──────── Information shown ────────
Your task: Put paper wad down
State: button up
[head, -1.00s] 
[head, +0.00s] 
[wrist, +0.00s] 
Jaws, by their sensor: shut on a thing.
────────
**Objective:** Give back each line above precisely as it stands.

**The reply:**
Your task: Put paper wad down
State: button up
[head, -1.00s] 
[head, +0.00s] 
[wrist, +0.00s] 
Jaws, by their sensor: shut on a thing.

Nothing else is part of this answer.